Myer Bloom | |
Birth Date: | 7 December 1928 |
Birth Place: | Montreal |
Death Place: | Vancouver |
Fields: | Physics |
Workplaces: | University of British Columbia |
Awards: | C.A.P. Gold Medal Izaak-Walton-Killam Award (1995) |
Myer Bloom, (7 December 1928 – 9 February 2016) was a Canadian physicist, specializing in the theory and applications of Nuclear magnetic resonance.[1]

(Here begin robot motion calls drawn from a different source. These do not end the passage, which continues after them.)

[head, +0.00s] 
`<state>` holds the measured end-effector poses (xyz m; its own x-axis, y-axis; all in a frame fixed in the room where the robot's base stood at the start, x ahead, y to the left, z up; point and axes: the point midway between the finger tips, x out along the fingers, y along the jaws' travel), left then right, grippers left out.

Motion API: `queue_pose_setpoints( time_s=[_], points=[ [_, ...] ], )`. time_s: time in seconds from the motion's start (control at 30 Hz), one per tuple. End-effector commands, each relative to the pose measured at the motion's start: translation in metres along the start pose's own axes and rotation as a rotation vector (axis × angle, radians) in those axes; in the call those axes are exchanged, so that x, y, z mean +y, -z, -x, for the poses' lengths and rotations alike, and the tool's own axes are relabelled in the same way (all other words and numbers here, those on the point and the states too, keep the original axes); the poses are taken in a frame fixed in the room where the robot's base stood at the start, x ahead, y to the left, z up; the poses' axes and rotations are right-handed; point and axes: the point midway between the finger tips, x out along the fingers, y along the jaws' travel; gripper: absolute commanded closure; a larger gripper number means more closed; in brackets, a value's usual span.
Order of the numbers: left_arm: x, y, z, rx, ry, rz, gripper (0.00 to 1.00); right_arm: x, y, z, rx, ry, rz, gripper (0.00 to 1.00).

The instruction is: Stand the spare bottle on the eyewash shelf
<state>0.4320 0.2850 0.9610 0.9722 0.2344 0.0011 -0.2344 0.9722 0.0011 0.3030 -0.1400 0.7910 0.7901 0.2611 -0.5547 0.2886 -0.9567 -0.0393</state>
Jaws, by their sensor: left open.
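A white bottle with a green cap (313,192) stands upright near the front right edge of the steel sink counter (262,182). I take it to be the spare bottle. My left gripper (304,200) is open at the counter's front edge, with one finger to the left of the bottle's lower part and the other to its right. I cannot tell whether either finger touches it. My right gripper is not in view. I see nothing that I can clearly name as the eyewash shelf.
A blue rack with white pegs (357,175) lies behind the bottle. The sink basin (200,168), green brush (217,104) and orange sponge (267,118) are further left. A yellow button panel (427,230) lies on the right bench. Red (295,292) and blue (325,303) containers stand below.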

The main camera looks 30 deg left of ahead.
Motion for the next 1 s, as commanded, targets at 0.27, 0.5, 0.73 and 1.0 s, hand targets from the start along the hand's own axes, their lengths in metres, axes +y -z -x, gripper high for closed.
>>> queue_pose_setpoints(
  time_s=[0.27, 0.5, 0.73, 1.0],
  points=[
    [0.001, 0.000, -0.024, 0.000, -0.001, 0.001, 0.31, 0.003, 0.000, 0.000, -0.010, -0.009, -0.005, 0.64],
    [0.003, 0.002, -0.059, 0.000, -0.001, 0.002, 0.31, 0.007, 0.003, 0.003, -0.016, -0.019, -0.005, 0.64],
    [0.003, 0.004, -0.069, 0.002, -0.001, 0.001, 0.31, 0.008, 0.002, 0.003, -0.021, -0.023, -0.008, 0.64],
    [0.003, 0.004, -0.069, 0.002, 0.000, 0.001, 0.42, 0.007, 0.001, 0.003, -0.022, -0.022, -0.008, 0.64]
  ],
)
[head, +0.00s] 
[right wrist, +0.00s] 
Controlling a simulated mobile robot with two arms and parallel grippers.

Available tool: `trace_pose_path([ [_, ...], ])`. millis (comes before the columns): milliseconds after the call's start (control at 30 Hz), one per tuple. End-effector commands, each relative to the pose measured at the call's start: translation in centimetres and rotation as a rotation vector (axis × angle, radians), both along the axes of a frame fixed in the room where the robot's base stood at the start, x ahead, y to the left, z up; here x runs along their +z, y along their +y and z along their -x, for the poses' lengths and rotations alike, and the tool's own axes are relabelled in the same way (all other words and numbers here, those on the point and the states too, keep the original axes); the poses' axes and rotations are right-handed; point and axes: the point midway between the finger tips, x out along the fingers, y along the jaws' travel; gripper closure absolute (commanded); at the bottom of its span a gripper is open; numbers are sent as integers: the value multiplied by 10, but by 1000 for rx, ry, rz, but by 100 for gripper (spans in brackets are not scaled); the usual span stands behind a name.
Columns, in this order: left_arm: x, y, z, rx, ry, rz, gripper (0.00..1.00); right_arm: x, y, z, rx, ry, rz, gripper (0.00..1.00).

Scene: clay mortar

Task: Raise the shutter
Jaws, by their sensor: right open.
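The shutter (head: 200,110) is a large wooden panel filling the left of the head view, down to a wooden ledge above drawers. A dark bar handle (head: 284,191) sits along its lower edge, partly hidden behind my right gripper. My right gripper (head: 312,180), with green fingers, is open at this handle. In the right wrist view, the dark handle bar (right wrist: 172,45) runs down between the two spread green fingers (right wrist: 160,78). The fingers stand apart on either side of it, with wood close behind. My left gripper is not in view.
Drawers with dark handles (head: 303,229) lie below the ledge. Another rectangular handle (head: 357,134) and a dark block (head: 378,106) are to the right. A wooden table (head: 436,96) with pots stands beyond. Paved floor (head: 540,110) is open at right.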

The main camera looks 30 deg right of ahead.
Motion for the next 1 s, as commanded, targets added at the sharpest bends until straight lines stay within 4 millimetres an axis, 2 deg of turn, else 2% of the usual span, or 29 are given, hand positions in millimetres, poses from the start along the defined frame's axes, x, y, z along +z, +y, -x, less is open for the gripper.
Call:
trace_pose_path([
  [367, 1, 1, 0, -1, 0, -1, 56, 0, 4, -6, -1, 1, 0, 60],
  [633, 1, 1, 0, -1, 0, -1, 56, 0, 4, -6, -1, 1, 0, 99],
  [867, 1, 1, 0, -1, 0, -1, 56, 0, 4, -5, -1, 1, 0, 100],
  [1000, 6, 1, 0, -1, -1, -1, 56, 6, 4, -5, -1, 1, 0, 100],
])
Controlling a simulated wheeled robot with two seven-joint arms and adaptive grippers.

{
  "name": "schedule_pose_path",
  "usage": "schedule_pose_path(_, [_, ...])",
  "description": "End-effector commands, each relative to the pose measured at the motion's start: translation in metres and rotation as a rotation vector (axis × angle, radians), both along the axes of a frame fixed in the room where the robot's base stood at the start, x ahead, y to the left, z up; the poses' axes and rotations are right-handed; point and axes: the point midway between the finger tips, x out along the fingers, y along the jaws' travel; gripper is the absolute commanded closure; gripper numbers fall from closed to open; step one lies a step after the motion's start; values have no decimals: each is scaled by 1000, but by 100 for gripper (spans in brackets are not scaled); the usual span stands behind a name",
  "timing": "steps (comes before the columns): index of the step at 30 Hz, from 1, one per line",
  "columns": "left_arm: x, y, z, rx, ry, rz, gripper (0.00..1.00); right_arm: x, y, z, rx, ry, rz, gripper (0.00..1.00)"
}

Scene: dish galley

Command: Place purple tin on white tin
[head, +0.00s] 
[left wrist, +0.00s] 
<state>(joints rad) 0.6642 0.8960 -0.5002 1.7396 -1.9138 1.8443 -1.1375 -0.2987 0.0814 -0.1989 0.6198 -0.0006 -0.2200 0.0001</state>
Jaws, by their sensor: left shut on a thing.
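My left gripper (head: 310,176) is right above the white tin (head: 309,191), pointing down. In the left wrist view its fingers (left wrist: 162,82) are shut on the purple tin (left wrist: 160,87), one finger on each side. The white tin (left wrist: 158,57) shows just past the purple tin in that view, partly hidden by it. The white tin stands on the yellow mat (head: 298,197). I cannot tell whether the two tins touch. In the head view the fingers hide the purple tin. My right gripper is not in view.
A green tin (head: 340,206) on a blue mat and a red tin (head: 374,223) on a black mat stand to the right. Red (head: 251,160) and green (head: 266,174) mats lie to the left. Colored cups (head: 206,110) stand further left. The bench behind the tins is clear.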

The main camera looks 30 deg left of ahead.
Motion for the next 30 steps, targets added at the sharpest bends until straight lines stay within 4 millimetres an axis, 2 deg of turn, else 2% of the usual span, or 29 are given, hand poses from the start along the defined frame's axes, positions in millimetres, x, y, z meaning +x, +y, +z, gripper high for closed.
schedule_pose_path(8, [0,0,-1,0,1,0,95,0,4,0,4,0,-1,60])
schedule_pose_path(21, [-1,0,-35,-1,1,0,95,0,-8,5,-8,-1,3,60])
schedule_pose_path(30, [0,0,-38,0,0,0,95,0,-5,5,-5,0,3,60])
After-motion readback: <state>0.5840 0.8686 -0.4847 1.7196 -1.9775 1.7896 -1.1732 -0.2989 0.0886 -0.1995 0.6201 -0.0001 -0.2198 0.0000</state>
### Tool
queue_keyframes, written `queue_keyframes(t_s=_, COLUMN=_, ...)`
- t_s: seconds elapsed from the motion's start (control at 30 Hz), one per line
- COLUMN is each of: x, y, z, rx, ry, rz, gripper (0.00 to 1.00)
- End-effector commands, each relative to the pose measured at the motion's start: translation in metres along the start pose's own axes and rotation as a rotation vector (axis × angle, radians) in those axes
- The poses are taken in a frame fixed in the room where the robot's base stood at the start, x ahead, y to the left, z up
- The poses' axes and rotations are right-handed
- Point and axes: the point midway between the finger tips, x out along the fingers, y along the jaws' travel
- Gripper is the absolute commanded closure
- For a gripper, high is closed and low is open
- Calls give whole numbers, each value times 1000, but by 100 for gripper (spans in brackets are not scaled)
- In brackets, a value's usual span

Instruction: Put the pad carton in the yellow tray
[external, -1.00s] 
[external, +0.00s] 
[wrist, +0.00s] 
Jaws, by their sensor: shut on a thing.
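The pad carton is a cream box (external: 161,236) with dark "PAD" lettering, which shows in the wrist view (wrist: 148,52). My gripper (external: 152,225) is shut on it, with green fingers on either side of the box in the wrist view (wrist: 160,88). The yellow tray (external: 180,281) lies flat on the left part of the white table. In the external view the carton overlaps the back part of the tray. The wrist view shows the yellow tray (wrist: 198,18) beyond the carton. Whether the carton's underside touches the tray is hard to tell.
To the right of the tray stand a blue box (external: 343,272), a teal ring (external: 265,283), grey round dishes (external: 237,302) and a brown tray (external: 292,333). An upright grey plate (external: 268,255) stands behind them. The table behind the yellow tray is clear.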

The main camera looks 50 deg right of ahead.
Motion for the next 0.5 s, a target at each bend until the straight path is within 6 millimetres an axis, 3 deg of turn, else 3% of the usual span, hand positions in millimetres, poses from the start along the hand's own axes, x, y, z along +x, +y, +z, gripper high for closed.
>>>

Bloom was born into a Jewish family in Montreal in 1928.[2] After secondary education at Baron Byng High School,[3] Bloom received in 1949 his B.S. and in 1950 his M.S. from McGill University.[4] In 1954 he received his Ph.D. from the University of Illinois at Urbana–Champaign under Charles Slichter with thesis Magnetic Induction in Nuclear Quadrupole Resonance.[5] Bloom was supported by an NRC Travelling Postdoctoral Fellowship at Leiden University from 1954 to 1956. At the University of British Columbia, he was a research associate in 1956–1957, an assistant professor in 1957–1960, an associate professor in 1960–1963, a full professor in 1963–1994, and professor emeritus from 1995 until his death. He was a visiting professor at Harvard University, Kyoto University, the University of Paris Sud, the University of Rome, and the Danish Technical University.[6]
With Karl Erdman, Bloom collaborated on the transverse Stern–Gerlach experiment.[7]
He had a wife Margaret Patricia Bloom (née Holmes), a son David Bloom, and a daughter Margot Bloom.[6] He published in 2014 a book of personal recollections Lucky Hazards: My Life in Physics.[3]